Five days into the disaster, the oil slick is still spreading. As of Tuesday, the spill had contaminated an estimated 24 miles (38km) of coastline, damaging several thousand hectares of aquatic farmland and a handful of scenic beaches. And as the damage spreads, so does the blame: Korean media and environmentalists now argue that the disaster could have been mitigated had the government responded more effectively.

"They weren't prepared enough to control the spread," Gi Tgan Hyuk, a spokesman for the Korea Federation For Environment Movement, told TIME. The group says the government should have put an oil fence around the tanker immediately to control the slick while rescue teams waited for heavy seas to settle down in order to plug the remaining holes in the tanker's portside, a job that was completed only some 48 hours after the accident. While the government says it did place barriers around the tanker, environmental groups charge that the vessel wasn't completely encircled, allowing oil to seep out.

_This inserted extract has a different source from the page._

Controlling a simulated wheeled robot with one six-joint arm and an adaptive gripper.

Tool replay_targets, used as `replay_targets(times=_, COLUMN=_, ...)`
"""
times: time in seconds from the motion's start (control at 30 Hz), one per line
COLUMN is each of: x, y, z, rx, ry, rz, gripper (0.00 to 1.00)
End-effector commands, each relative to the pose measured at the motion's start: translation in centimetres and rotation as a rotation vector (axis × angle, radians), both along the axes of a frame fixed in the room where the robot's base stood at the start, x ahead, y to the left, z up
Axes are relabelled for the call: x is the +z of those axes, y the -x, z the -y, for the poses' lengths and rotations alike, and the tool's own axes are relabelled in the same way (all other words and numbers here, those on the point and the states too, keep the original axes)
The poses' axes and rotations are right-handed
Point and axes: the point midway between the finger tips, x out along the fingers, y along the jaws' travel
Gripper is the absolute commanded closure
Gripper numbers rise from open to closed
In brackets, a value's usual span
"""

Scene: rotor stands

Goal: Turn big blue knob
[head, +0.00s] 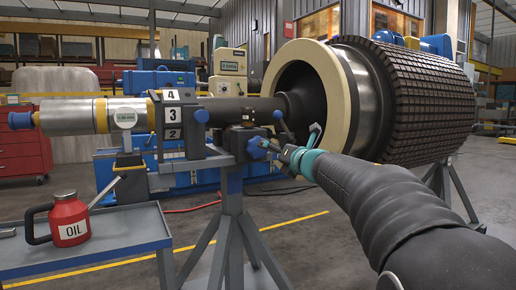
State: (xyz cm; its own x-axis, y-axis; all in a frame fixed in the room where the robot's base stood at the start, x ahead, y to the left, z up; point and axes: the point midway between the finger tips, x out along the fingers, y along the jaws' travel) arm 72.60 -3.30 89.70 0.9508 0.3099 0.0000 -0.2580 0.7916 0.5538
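The grey stand (231,230) spreads its legs below. A long metal shaft (70,117) runs left, and a large ribbed rotor (430,95) fills the right. A cart (110,230) with a red oil can (69,220) stands at lower left.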

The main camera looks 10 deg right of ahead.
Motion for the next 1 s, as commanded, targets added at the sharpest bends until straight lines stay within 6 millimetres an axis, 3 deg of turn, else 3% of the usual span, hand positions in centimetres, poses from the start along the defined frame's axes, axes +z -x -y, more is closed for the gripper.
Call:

Some Korean media outlets also accuse the government of underestimating the environmental impact of the collision from the outset. Officials on Friday were initially optimistic that the accident would prove to less serious than the 1995 spill, because the collision was further out to sea and the cold weather would prevent it from reaching the shoreline quickly. But heavy winds and strong tides carried the oil to the coastline in less than twelve hours.

In the wake of the 1995 accident, environmentalists say, the Korean government talked about the need to clamp down on single-hulled tankers like the Sea Prince and insist that only safer double-bottomed or double-hulled ships carry oil in its waters. (Single-hulled tankers are scheduled to be phased out worldwide by 2010 under an international maritime treaty.) The Hebei Spirit, which was carrying oil from the United Arab Emirates to the Hyundai Oil Bank at Daeson, has a single hull. Without any legislation against such vessels, "the terrible thing is this kind of accident can happen again," says Choi. Korea's Chosun Ilbo newspaper also reported on Tuesday that the Hebei Spirit was notified about the loose barge, but allegedly said it could not change its course at that time. The government is now investigating the cause of the accident.

While Seoul has so far declined to put a price tag on the disaster, the Ministry of Maritime Affairs and Fisheries has declared the area a disaster zone, enabling emergency funds, resources and personnel to be mobilized more quickly. But with heavy winds and strong tides hampering cleanup efforts the damage — and the costs — are expected to grow. The Ministry estimates it will take about two months to clean up the damage. How long the political fallout takes to settle is anyone's guess.